** Begin Collected data **

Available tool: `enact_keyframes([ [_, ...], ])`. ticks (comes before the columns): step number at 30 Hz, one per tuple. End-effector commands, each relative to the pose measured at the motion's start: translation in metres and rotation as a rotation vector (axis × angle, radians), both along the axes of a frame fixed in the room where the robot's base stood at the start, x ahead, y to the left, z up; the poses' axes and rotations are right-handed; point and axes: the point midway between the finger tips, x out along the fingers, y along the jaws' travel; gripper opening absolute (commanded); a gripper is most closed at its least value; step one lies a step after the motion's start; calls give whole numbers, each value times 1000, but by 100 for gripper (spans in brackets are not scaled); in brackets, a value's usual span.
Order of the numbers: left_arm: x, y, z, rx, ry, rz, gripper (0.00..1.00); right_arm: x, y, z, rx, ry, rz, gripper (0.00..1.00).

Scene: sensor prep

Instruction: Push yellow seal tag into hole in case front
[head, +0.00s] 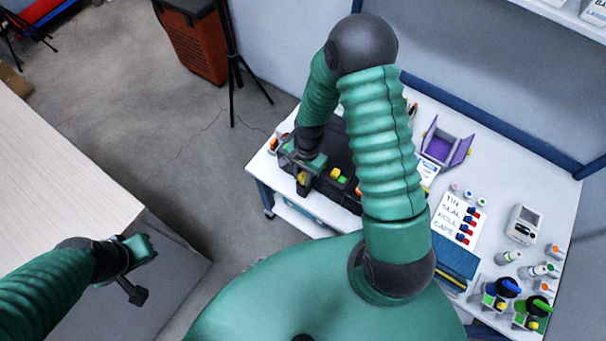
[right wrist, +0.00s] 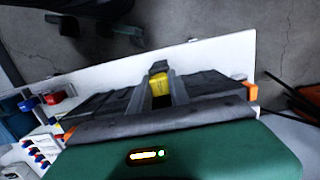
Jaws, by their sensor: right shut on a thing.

** End Collected data **

- **What the task requires**:
Each line in the data that holds the string "gripper" should be found and copied.

- **Task output**:
Available tool: `enact_keyframes([ [_, ...], ])`. ticks (comes before the columns): step number at 30 Hz, one per tuple. End-effector commands, each relative to the pose measured at the motion's start: translation in metres and rotation as a rotation vector (axis × angle, radians), both along the axes of a frame fixed in the room where the robot's base stood at the start, x ahead, y to the left, z up; the poses' axes and rotations are right-handed; point and axes: the point midway between the finger tips, x out along the fingers, y along the jaws' travel; gripper opening absolute (commanded); a gripper is most closed at its least value; step one lies a step after the motion's start; calls give whole numbers, each value times 1000, but by 100 for gripper (spans in brackets are not scaled); in brackets, a value's usual span.
Order of the numbers: left_arm: x, y, z, rx, ry, rz, gripper (0.00..1.00); right_arm: x, y, z, rx, ry, rz, gripper (0.00..1.00).

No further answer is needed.